Alessandro Machi said...

I think something is being overlooked here. It's not just that Arnold had a kid out of wedlock, it's that he kept it a secret the entire time he was governor.

On top of that, he put his wife in DANGER. The person he had an affair and child with was an integral part of HIS HOME!

"If only Shriver weren't around...."

Arnold got to choose the time and place for his "confession", and 10 years or more after the fact makes his situation different from probably every situation mentioned in this article.

Mr. Mike said...

Damn!
Nobody I know got Raptured so I have to keep working for a living. No free stuff!

Rich said...

Great post -- none of our business what happens in Arnold/Maria's private lives. Of course she knew he was a world class philanderer. None of our business that Spitzer saw hookers -- of course the missus knew as well.
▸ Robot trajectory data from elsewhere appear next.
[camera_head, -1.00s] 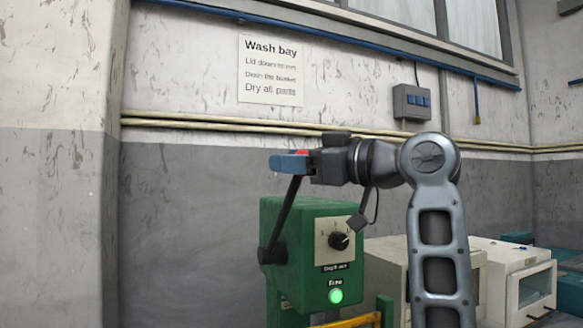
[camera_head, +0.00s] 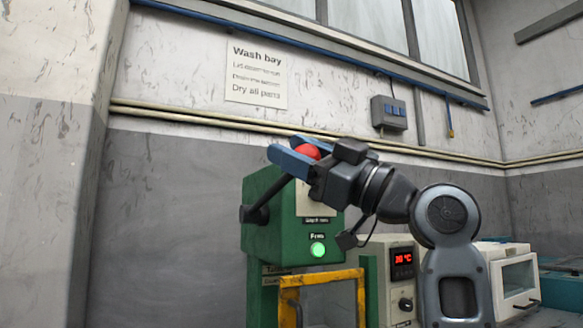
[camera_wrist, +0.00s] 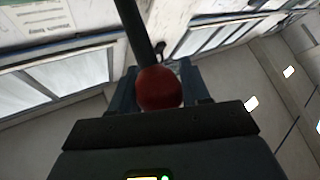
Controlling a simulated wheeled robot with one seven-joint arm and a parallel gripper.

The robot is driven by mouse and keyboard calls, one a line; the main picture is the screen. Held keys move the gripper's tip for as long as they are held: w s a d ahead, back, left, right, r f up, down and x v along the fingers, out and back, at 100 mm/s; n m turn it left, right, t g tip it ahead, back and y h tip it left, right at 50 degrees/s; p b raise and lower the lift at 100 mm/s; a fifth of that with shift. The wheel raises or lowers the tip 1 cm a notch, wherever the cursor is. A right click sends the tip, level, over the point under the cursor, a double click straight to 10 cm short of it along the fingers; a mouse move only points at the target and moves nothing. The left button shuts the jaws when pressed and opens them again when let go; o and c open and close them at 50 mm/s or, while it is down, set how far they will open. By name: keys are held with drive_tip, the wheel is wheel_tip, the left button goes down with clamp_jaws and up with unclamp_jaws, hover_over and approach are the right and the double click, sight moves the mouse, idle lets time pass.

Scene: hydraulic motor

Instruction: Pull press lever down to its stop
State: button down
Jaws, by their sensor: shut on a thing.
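The press (camera_head: 262,235) is a green box with a lit green lamp on its front. Its dark press lever (camera_head: 268,203) runs from a pivot on the left side up and to the right, tilted, to a red ball knob (camera_head: 308,151). My gripper (camera_head: 296,155), with blue fingers, is shut on the red knob. In the wrist view the knob (camera_wrist: 159,88) sits between the fingers, with the lever rod (camera_wrist: 136,35) leading away from it. My gripper hides the upper right of the press front.
A yellow frame (camera_head: 318,278) stands below the press. A beige unit with a red display (camera_head: 402,258) and a white box with a window (camera_head: 514,280) are at the right. The wall behind carries pipes and a switch box (camera_head: 388,113).

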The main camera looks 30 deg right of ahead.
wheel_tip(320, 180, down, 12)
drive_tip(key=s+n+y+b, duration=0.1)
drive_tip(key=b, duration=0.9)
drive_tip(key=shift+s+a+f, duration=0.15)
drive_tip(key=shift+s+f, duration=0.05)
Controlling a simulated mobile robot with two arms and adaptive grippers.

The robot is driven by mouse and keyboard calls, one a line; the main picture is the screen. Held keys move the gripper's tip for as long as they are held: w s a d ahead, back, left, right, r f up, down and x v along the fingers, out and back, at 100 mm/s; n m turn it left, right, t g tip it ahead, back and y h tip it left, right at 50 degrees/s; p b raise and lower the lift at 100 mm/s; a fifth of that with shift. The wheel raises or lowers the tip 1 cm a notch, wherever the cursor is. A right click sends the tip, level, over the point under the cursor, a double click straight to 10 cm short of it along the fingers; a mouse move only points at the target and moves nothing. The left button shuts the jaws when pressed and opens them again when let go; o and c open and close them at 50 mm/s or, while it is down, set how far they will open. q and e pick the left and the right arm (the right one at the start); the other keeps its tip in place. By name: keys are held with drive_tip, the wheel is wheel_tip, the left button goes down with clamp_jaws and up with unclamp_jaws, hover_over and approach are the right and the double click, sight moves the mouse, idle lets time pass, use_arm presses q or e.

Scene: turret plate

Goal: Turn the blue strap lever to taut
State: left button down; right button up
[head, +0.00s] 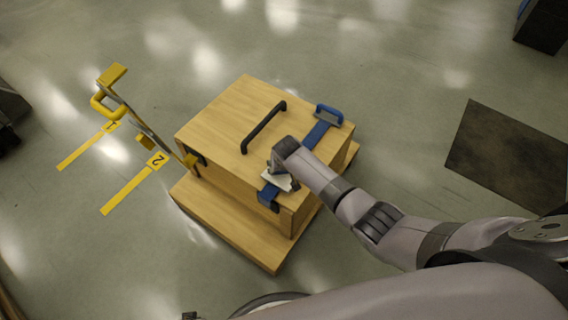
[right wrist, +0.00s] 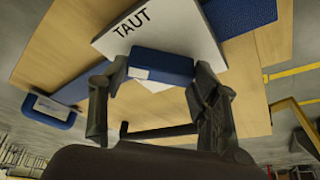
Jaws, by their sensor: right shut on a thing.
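The blue strap lever (right wrist: 162,66) shows in the right wrist view as a blue block at the edge of a white plate (right wrist: 165,28) printed TAUT. My right gripper (head: 277,172) has a finger on each side of the lever and is shut on it. In the head view the gripper and wrist hide most of the lever. The blue strap (head: 316,134) crosses the top of a wooden box (head: 225,115), from a blue handle (head: 330,112) to the near side edge. My left gripper is not in view.
A black bar handle (head: 263,127) stands on the box top close to my right gripper. A yellow-handled post (head: 112,75) rises at the left, by floor strips marked 1 and 2. A dark mat (head: 510,155) lies right. The floor around is mostly clear.

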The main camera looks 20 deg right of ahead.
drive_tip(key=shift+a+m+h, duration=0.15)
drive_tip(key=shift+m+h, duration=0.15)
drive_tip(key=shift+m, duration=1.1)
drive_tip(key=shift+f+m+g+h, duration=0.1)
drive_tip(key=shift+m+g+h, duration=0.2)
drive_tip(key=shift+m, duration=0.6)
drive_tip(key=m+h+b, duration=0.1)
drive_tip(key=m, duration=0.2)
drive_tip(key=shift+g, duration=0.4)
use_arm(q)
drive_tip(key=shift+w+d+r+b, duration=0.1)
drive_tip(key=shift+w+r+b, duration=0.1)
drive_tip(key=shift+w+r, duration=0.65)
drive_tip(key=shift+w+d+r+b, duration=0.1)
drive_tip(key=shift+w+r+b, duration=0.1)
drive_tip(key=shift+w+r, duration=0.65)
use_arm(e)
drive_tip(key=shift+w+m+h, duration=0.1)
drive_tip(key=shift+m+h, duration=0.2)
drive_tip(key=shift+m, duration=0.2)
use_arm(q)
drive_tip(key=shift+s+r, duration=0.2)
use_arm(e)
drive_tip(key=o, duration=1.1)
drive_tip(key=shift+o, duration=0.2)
Both were pretty good governors -- actually, Spitzer had been a truly remarkable New York State Attorney General (keep ur eye on the new guy in that seat) and was on his way to similar accomplishments in the Gov mansion. Arnold deserves real cred on the enviro front -- he led the fight against the Texas oil cabal that tried to snuff out Cali's national model clean air standards. Maybe wasn't so great re:labor.

Crooked Treehouse said...

Standing ovation for makana44, who gets it and nails it.

Pretty shocking that anyone else here would miss that.